Begin

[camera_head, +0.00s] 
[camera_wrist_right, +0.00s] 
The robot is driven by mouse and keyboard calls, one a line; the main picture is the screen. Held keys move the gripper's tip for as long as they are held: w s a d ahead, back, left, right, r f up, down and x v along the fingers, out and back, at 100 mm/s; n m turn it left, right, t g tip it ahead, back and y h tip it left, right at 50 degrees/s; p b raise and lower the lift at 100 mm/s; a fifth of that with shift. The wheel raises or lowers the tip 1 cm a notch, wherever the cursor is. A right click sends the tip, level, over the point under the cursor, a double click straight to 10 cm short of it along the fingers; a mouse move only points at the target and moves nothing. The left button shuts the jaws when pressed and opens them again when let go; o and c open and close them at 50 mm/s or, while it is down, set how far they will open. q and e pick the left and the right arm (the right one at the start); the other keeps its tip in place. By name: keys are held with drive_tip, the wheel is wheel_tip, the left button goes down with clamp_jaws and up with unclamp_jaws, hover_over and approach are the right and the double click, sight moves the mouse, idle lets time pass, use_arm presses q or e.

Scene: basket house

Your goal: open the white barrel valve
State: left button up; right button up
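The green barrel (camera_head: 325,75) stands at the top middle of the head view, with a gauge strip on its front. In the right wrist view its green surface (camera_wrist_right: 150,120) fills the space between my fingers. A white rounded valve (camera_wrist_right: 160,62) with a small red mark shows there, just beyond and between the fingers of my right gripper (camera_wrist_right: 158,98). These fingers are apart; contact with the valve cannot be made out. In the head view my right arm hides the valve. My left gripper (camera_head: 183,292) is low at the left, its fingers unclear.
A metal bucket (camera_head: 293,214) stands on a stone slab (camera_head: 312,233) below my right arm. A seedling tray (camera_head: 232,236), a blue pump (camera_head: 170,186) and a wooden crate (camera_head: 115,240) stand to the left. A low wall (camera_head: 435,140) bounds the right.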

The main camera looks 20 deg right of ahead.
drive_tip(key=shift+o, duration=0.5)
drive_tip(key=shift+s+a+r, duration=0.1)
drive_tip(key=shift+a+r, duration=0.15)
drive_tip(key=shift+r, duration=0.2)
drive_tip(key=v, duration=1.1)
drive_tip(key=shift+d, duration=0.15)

End
Begin

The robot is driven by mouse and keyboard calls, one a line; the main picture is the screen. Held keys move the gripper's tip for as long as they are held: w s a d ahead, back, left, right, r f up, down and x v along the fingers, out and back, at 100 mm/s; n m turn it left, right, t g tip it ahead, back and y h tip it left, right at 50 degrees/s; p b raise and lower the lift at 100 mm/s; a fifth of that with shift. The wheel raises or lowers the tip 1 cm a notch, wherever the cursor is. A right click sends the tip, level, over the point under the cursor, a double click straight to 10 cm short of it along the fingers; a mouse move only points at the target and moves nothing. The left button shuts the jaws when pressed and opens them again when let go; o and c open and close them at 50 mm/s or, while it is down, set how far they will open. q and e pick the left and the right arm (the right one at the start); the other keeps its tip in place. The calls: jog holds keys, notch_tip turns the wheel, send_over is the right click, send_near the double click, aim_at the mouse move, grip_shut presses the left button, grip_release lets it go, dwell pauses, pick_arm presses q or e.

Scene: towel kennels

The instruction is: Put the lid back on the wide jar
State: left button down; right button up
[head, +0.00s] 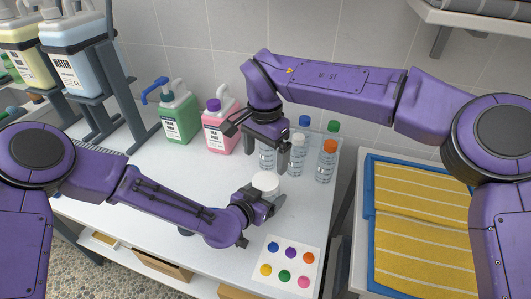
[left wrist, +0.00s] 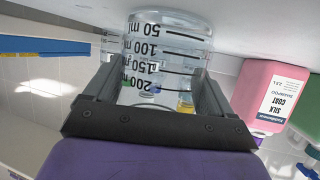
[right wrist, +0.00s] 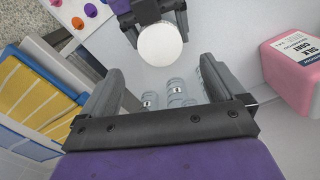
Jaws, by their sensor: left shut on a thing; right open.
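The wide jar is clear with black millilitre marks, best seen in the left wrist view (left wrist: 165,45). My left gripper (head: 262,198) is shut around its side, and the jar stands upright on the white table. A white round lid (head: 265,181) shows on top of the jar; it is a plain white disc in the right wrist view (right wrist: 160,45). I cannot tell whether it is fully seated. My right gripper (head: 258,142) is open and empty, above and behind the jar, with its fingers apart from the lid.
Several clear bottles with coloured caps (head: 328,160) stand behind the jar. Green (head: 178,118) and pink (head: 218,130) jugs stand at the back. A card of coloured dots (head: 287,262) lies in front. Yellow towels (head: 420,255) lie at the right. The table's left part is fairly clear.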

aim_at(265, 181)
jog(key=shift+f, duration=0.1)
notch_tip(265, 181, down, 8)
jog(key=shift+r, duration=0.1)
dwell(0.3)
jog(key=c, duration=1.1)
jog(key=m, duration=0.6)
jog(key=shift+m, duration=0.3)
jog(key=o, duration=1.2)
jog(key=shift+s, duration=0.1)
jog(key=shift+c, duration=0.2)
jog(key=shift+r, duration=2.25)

End

- _Set problem_:
Without the pictures, give again only the lines beginning at the line that contains "Scene: towel kennels" and stopping after the line that contains "[right wrist, +0.00s]", exactly as written.

- _In response_:
Scene: towel kennels

The instruction is: Put the lid back on the wide jar
State: left button down; right button up
[head, +0.00s] 
[left wrist, +0.00s] 
[right wrist, +0.00s] 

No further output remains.